Lessons From a 25-Year-Old Governance Reform

Last week I gave the fall lecture to the UW-Oshkosh African-American Studies Program. The title? From Bold Experiment to Status Quo: The Policy Evolution of America’s First Urban School Voucher Program. The lecture was based on a journal article, some previous talks I have given, and my broad attempt to make sense of 25 years of school voucher policy in Milwaukee.

My research question is appropriately broad: Has two-plus decades of school vouchers changed Milwaukee education for the better, or simply changed Milwaukee education?   When I first start working with vouchers there was not much research to go on, but today Milwaukee’s voucher policy is one of the better-studied experiments in public governance reform. Hence, there is a lot to be learned from it. First and foremost is the importance of articulating the purpose of a governance reform from day one. It is so hard to simply conclude that voucher policy works or does not because different audiences view voucher policies in radically different ways. I could make a plausible case that school vouchers are any of the following:

  • A market-based education reform
  • A cost saving privatization effort
  • A political movement
  • A social justice movement
  • A subsidy for private religious schools
  • An attack on public education

If policymakers and the public cannot even agree on what Milwaukee voucher policy really is, it is unlikely that agreement on their efficacy will ever exist. But that does not mean there are not lessons. First, the Milwaukee experience shows that voucher policies will lead to the creation of some great schools, and some awful ones. Policies that make it relatively easy to open new schools will result in a large number of school closures. Most obviously, voucher policies will be controversial. And any academic impact will be modest at best.

But for me, the biggest lesson from Milwaukee’s voucher experience is the policy paralysis it created. So much energy has been devoted to fighting for or against voucher policies that the larger issue of addressing low-urban academic achievement has gone unaddressed. In other words, there has been an opportunity cost from the prolonged voucher battle.

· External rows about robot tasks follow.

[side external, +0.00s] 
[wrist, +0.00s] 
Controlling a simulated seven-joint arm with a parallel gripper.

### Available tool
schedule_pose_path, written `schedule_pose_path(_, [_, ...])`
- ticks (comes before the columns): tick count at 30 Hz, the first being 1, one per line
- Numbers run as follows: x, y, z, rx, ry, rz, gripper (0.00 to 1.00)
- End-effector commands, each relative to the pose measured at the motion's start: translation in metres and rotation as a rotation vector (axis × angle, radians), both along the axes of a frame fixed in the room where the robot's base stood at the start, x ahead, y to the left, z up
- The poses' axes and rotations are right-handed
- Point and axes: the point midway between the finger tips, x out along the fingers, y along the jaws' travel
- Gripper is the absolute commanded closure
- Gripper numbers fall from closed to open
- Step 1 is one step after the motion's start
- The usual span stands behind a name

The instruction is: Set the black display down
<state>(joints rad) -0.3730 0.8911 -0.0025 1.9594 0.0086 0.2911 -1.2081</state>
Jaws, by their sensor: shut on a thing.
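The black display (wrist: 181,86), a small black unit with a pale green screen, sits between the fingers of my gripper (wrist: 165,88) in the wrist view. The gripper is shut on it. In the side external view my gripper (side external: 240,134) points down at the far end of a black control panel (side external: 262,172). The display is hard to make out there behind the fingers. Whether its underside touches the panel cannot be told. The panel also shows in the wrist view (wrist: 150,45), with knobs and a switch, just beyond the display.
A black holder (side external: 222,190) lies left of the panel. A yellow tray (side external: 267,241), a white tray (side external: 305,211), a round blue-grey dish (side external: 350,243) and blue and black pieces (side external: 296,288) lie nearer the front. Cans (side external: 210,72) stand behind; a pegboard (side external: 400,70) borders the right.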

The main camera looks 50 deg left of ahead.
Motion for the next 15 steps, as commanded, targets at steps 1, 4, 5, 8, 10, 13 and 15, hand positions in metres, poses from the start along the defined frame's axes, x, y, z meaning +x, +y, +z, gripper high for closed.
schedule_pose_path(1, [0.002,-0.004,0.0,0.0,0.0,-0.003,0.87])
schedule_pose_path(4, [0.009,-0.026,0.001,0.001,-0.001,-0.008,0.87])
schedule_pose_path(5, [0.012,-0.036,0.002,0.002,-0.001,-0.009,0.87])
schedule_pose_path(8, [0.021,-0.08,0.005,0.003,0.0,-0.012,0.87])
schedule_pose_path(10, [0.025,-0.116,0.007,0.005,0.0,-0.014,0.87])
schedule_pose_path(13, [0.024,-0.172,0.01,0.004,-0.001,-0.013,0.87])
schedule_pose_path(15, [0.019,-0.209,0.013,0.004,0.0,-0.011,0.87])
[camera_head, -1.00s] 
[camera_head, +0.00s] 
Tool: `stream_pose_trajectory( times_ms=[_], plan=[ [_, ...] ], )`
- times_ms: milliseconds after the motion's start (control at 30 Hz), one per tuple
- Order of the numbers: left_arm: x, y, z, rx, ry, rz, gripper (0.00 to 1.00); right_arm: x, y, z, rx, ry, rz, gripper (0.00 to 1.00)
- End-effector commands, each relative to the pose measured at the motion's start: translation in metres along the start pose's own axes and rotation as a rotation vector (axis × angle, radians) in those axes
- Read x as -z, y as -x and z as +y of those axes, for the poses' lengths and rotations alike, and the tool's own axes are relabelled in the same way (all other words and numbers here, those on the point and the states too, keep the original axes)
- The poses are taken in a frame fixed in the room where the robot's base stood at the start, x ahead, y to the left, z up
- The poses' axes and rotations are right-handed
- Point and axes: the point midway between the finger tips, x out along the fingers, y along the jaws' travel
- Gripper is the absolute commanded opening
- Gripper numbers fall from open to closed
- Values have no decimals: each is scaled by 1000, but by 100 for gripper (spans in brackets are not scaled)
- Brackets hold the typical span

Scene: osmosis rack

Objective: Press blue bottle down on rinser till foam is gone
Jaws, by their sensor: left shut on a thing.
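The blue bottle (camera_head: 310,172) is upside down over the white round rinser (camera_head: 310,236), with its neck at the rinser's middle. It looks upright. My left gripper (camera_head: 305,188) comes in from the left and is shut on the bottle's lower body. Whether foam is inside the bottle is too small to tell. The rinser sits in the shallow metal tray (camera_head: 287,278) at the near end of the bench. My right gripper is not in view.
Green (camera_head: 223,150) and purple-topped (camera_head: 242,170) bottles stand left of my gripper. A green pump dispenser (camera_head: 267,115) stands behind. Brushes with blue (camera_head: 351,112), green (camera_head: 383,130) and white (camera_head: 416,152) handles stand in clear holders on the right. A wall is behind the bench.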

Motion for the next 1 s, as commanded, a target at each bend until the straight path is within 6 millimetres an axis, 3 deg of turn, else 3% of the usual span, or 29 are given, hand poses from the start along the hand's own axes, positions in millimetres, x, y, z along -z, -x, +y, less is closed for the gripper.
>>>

What to do about it? At least in Milwaukee, I think normalization is the answer. There is a path towards a unified funding and accountability structure that begins with recognizing both MPS’ and the MPCP’s legitimacy as part of Milwaukee’s education infrastructure. I am probably naïve and it probably will not happen, but at the very least I am hopeful the Milwaukee case will serve as a lesson for other public governance reforms. The lesson? Successful governance reforms require unified goals, public buy-in, cooperative implementation, and regular realistic performance assessments.